#### WORK REQUIRED
Determine the number of lines in these entries that hold the word "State". Give the number and nothing more.
** begin MATERIAL FOR THIS TASK **
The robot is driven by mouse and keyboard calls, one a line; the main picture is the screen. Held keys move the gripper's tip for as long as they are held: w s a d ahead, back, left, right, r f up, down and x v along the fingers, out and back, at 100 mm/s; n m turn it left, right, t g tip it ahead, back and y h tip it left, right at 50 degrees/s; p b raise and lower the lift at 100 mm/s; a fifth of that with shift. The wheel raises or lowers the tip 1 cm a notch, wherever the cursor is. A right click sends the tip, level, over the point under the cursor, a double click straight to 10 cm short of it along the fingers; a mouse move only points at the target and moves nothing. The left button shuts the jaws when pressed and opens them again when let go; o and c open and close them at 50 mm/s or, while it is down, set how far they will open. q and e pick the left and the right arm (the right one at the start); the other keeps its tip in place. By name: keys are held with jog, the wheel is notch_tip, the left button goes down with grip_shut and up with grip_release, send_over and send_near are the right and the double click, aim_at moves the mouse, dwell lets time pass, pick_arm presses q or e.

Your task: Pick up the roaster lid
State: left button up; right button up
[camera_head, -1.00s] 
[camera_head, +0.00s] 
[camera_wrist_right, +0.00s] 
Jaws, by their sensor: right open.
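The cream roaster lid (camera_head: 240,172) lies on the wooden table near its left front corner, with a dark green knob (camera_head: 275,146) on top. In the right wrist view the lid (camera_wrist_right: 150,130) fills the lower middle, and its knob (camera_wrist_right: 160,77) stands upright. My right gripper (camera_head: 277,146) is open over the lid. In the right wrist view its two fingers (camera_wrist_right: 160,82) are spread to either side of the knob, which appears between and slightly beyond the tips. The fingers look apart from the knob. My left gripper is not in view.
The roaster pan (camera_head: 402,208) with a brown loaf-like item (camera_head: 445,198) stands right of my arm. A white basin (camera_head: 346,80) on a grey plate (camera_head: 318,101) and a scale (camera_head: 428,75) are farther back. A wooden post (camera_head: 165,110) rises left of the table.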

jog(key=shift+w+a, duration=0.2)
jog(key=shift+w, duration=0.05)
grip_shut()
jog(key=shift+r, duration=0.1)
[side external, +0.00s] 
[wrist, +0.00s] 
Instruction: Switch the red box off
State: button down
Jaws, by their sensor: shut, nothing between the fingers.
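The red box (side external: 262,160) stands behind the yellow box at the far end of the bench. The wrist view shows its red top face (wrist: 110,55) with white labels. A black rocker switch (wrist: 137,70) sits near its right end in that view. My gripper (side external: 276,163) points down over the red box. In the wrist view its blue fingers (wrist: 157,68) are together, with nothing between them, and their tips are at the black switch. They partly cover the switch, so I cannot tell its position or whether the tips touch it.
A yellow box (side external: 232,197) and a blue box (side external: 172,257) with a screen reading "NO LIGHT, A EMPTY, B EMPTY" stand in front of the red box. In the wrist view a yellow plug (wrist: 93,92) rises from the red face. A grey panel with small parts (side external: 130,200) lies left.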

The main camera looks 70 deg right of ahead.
** end MATERIAL FOR THIS TASK **
#### OUTPUT BELOW
2